SHORT PROBLEM | A verbatim copy of the records is required, with all pictures left out.

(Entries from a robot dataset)

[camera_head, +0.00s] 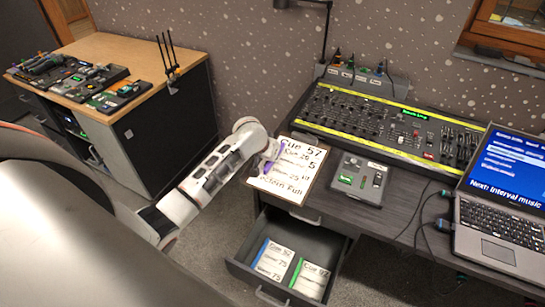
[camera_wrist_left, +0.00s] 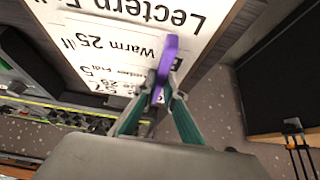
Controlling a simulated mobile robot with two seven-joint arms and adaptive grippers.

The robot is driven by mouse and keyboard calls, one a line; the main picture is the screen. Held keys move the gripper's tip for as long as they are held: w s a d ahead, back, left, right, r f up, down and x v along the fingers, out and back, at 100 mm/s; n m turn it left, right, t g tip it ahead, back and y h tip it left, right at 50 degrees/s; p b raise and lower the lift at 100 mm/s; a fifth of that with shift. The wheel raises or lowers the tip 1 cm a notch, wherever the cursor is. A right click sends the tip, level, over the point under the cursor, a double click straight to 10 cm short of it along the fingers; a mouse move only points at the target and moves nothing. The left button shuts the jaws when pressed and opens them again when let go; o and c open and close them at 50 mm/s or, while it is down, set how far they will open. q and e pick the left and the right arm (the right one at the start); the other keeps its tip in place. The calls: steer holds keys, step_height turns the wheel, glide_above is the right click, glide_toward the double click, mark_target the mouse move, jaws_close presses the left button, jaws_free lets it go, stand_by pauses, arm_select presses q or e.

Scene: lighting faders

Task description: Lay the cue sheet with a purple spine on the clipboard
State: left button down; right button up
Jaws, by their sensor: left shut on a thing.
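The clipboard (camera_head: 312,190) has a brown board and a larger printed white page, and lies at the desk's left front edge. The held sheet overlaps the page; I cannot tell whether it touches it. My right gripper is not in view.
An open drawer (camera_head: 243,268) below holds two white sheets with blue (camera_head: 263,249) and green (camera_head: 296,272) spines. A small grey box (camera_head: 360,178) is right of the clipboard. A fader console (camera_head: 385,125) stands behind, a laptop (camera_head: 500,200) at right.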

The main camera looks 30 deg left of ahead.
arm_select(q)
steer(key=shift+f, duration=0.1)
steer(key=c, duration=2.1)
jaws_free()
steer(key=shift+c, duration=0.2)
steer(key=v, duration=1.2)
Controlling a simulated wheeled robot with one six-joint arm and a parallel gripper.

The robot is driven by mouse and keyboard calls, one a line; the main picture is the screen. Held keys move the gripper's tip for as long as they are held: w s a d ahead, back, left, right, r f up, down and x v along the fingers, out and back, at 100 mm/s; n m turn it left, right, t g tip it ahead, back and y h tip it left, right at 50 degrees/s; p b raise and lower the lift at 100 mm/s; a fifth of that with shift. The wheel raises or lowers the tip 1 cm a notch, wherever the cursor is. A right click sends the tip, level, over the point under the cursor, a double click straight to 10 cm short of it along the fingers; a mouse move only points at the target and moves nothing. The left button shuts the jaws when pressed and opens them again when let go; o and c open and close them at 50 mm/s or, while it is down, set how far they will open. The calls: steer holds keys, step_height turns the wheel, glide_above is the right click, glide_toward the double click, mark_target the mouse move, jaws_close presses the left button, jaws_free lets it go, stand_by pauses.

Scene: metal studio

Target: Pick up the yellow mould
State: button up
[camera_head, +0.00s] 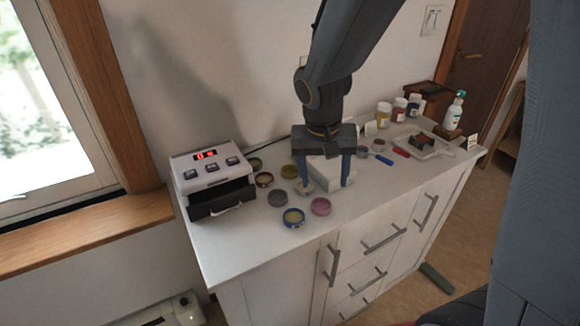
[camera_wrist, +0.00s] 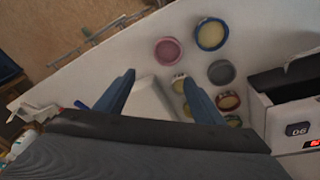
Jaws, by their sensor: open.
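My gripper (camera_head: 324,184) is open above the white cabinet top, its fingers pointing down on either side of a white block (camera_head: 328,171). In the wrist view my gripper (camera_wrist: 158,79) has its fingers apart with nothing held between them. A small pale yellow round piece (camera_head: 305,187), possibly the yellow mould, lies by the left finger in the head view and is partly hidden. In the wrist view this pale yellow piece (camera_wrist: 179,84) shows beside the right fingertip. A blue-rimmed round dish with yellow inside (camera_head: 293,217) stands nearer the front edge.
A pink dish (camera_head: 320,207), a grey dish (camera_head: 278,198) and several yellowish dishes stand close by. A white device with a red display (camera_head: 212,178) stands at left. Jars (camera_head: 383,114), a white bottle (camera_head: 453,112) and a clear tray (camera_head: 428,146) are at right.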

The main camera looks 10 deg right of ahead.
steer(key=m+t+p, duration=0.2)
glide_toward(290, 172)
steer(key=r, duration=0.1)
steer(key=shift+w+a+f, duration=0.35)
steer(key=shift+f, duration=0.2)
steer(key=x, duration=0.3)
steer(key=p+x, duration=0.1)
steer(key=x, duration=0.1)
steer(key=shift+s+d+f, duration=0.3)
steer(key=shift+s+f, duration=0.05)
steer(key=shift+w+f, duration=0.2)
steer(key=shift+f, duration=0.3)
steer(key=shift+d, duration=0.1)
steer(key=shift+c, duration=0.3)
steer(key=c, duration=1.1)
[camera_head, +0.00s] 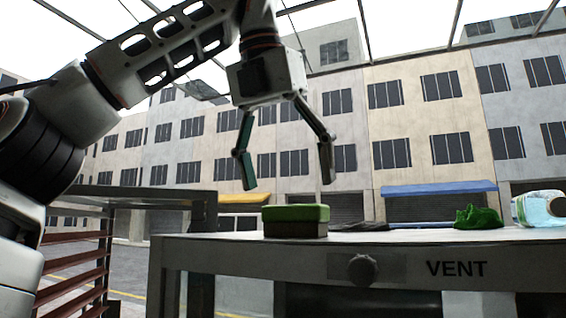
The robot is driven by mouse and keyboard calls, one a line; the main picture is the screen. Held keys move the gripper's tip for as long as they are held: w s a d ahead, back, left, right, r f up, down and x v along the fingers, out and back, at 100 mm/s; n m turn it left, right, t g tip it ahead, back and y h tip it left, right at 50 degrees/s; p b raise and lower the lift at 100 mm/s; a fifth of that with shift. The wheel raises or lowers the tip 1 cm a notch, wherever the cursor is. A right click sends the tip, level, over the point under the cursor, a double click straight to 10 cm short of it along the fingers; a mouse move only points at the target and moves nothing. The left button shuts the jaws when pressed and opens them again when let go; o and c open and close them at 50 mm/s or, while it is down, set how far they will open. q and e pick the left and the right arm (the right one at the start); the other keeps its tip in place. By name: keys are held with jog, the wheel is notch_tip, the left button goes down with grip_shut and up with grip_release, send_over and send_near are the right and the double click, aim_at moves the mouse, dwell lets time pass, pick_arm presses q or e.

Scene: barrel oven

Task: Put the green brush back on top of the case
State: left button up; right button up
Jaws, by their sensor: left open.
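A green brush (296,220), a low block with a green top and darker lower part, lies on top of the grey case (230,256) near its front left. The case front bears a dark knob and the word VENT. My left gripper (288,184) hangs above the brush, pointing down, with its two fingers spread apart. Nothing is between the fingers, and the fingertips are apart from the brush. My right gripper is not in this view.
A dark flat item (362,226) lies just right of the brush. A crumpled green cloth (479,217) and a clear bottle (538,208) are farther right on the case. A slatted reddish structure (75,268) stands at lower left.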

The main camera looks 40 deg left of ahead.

TASK RESULT |
[camera_head, +0.00s] 
[camera_wrist_left, +0.00s] 
Controlling a simulated mobile robot with two seven-joint arms and adaptive grippers.

The robot is driven by mouse and keyboard calls, one a line; the main picture is the screen. Held keys move the gripper's tip for as long as they are held: w s a d ahead, back, left, right, r f up, down and x v along the fingers, out and back, at 100 mm/s; n m turn it left, right, t g tip it ahead, back and y h tip it left, right at 50 degrees/s; p b raise and lower the lift at 100 mm/s; a fifth of that with shift. The wheel raises or lowers the tip 1 cm a notch, wherever the cursor is. A right click sends the tip, level, over the point under the cursor, a double click straight to 10 cm short of it along the fingers; a mouse move only points at the target and moves nothing. The left button shuts the jaws when pressed and opens them again when let go; o and c open and close them at 50 mm/s or, while it is down, set how far they will open. q and e pick the left and the right arm (the right one at the start); the other keeps its tip in place. The calls: steer holds keys, step_height turns the wheel, glide_above is the right click, glide_toward the double click, mark_target the mouse move, jaws_close presses the left button, jaws_free lets it go, stand_by pauses, arm_select presses q or e.

Scene: lighting faders

Task description: Lay the cue sheet with a purple spine on the clipboard
State: left button down; right button up
Jaws, by their sensor: left shut on a thing.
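The clipboard (camera_head: 312,190) has a brown board and a larger printed white page, and lies at the desk's left front edge. The held sheet overlaps the page; I cannot tell whether it touches it. My right gripper is not in view.
An open drawer (camera_head: 243,268) below holds two white sheets with blue (camera_head: 263,249) and green (camera_head: 296,272) spines. A small grey box (camera_head: 360,178) is right of the clipboard. A fader console (camera_head: 385,125) stands behind, a laptop (camera_head: 500,200) at right.

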The main camera looks 30 deg left of ahead.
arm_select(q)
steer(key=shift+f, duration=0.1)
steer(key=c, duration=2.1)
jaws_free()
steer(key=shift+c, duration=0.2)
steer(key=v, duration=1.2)
Controlling a simulated wheeled robot with one six-joint arm and a parallel gripper.

The robot is driven by mouse and keyboard calls, one a line; the main picture is the screen. Held keys move the gripper's tip for as long as they are held: w s a d ahead, back, left, right, r f up, down and x v along the fingers, out and back, at 100 mm/s; n m turn it left, right, t g tip it ahead, back and y h tip it left, right at 50 degrees/s; p b raise and lower the lift at 100 mm/s; a fifth of that with shift. The wheel raises or lowers the tip 1 cm a notch, wherever the cursor is. A right click sends the tip, level, over the point under the cursor, a double click straight to 10 cm short of it along the fingers; a mouse move only points at the target and moves nothing. The left button shuts the jaws when pressed and opens them again when let go; o and c open and close them at 50 mm/s or, while it is down, set how far they will open. The calls: steer holds keys, step_height turns the wheel, glide_above is the right click, glide_toward the double click, mark_target the mouse move, jaws_close presses the left button, jaws_free lets it go, stand_by pauses.

Scene: metal studio

Target: Pick up the yellow mould
State: button up
[camera_head, +0.00s] 
[camera_wrist, +0.00s] 
Jaws, by their sensor: open.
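My gripper (camera_head: 324,184) is open above the white cabinet top, its fingers pointing down on either side of a white block (camera_head: 328,171). In the wrist view my gripper (camera_wrist: 158,79) has its fingers apart with nothing held between them. A small pale yellow round piece (camera_head: 305,187), possibly the yellow mould, lies by the left finger in the head view and is partly hidden. In the wrist view this pale yellow piece (camera_wrist: 179,84) shows beside the right fingertip. A blue-rimmed round dish with yellow inside (camera_head: 293,217) stands nearer the front edge.
A pink dish (camera_head: 320,207), a grey dish (camera_head: 278,198) and several yellowish dishes stand close by. A white device with a red display (camera_head: 212,178) stands at left. Jars (camera_head: 383,114), a white bottle (camera_head: 453,112) and a clear tray (camera_head: 428,146) are at right.

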The main camera looks 10 deg right of ahead.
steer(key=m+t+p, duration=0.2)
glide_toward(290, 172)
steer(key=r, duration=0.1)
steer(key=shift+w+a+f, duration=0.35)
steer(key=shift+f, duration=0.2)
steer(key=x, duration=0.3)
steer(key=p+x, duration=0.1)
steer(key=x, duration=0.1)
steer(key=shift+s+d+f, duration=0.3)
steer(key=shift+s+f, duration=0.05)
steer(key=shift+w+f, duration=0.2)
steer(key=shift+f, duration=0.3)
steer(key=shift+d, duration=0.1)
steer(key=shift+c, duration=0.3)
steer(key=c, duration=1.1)
[camera_head, +0.00s] 
The robot is driven by mouse and keyboard calls, one a line; the main picture is the screen. Held keys move the gripper's tip for as long as they are held: w s a d ahead, back, left, right, r f up, down and x v along the fingers, out and back, at 100 mm/s; n m turn it left, right, t g tip it ahead, back and y h tip it left, right at 50 degrees/s; p b raise and lower the lift at 100 mm/s; a fifth of that with shift. The wheel raises or lowers the tip 1 cm a notch, wherever the cursor is. A right click sends the tip, level, over the point under the cursor, a double click straight to 10 cm short of it along the fingers; a mouse move only points at the target and moves nothing. The left button shuts the jaws when pressed and opens them again when let go; o and c open and close them at 50 mm/s or, while it is down, set how far they will open. q and e pick the left and the right arm (the right one at the start); the other keeps its tip in place. By name: keys are held with jog, the wheel is notch_tip, the left button goes down with grip_shut and up with grip_release, send_over and send_near are the right and the double click, aim_at moves the mouse, dwell lets time pass, pick_arm presses q or e.

Scene: barrel oven

Task: Put the green brush back on top of the case
State: left button up; right button up
Jaws, by their sensor: left open.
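A green brush (296,220), a low block with a green top and darker lower part, lies on top of the grey case (230,256) near its front left. The case front bears a dark knob and the word VENT. My left gripper (288,184) hangs above the brush, pointing down, with its two fingers spread apart. Nothing is between the fingers, and the fingertips are apart from the brush. My right gripper is not in this view.
A dark flat item (362,226) lies just right of the brush. A crumpled green cloth (479,217) and a clear bottle (538,208) are farther right on the case. A slatted reddish structure (75,268) stands at lower left.

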The main camera looks 40 deg left of ahead.

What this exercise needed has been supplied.